Geoengineering is a proposed response to anthropogenic global warming (AGW). Conventionally it consists of two strands: Solar Radiation Management (SRM), which is fast-acting, incomplete but inexpensive, and Carbon Dioxide Removal (CDR), which is slower acting, more expensive, and comprehensive. Pairing SRM and CDR offers a contractually complete solution for future emissions if effectively-scaled and coordinated. SRM offsets warming, while CDR takes effect. This paper suggests coordination using a blockchain, i.e. smart contracts and a distributed ledger. Specifically, the paper proposes using integrated CDR futures with time and volume-matched SRM orders, to address emissions contractually before release.
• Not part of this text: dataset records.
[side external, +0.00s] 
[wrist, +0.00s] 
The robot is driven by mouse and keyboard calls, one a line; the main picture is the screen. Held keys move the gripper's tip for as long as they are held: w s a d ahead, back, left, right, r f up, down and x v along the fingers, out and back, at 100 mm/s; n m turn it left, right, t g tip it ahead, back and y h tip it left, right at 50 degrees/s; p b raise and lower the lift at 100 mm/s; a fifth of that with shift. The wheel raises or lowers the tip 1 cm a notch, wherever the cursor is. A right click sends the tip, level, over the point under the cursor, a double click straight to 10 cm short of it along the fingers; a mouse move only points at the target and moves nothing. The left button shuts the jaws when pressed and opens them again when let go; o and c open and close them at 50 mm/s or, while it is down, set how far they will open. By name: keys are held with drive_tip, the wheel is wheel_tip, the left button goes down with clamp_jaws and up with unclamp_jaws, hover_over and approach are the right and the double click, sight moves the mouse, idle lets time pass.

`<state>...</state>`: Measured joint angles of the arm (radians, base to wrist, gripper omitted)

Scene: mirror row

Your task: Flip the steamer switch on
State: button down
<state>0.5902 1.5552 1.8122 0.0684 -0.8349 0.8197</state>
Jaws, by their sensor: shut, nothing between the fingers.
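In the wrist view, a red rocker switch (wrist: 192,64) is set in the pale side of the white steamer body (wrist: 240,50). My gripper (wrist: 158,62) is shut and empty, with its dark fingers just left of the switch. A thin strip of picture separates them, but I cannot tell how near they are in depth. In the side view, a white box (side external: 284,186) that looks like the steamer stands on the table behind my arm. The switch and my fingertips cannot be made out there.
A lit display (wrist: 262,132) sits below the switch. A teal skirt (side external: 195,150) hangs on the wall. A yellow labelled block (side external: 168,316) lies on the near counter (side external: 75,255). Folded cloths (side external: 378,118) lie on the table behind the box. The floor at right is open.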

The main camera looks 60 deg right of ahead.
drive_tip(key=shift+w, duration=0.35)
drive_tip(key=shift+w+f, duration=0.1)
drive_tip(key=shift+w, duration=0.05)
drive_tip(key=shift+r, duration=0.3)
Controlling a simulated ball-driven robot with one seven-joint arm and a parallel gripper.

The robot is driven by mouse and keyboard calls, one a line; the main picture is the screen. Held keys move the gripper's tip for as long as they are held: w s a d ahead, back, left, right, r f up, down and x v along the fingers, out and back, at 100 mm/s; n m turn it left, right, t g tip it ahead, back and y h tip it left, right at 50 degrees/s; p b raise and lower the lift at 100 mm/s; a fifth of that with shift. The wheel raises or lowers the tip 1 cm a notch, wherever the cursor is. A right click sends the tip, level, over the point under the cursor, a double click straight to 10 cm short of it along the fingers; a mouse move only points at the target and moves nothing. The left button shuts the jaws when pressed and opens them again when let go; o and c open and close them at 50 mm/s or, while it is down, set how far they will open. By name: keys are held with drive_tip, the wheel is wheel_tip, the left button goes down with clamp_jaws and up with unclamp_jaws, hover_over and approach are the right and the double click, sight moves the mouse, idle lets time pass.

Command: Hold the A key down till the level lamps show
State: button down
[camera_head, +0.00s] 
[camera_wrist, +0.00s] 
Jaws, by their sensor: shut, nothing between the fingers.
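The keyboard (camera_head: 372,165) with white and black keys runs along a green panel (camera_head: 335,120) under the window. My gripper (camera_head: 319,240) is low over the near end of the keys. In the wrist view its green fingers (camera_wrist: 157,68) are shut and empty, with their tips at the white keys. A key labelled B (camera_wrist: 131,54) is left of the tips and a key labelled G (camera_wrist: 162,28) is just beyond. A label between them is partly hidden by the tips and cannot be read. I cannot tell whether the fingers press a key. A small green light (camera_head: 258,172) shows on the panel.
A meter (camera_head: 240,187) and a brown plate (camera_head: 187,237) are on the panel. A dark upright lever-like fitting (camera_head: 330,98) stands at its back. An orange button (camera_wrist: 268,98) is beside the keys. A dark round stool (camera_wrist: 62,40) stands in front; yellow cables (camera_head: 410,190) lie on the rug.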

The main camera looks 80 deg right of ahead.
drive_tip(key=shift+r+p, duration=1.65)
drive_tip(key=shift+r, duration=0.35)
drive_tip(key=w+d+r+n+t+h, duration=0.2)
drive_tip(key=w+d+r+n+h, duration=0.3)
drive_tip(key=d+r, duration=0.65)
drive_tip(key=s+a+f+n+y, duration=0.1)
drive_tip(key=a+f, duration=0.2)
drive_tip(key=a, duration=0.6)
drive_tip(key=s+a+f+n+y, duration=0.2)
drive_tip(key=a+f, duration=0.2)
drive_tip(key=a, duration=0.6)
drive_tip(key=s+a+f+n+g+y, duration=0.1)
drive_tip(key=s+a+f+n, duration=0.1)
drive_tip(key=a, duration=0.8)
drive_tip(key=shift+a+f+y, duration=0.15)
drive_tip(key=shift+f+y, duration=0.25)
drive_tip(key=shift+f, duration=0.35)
This provides an economically and environmentally proportionate solution to CO2 emissions at the wellhead, with robust contractual transparency, and minimal overhead cost.

The proposal offers a ‘polluter pays’ implementation of Long & Shepherds SRM ‘bridge’ concept. This ‘polluter geoengineers’ approach mandates and verifies emissions-linked payments with minimal friction, delay, or cost. Finally, the paper compares alternative market designs against this proposal, finding that this proposal offers several advantages. It concludes that blockchain implementation of the ‘polluter geoengineers’ approach is attractive and feasible for larger wellhead contracts.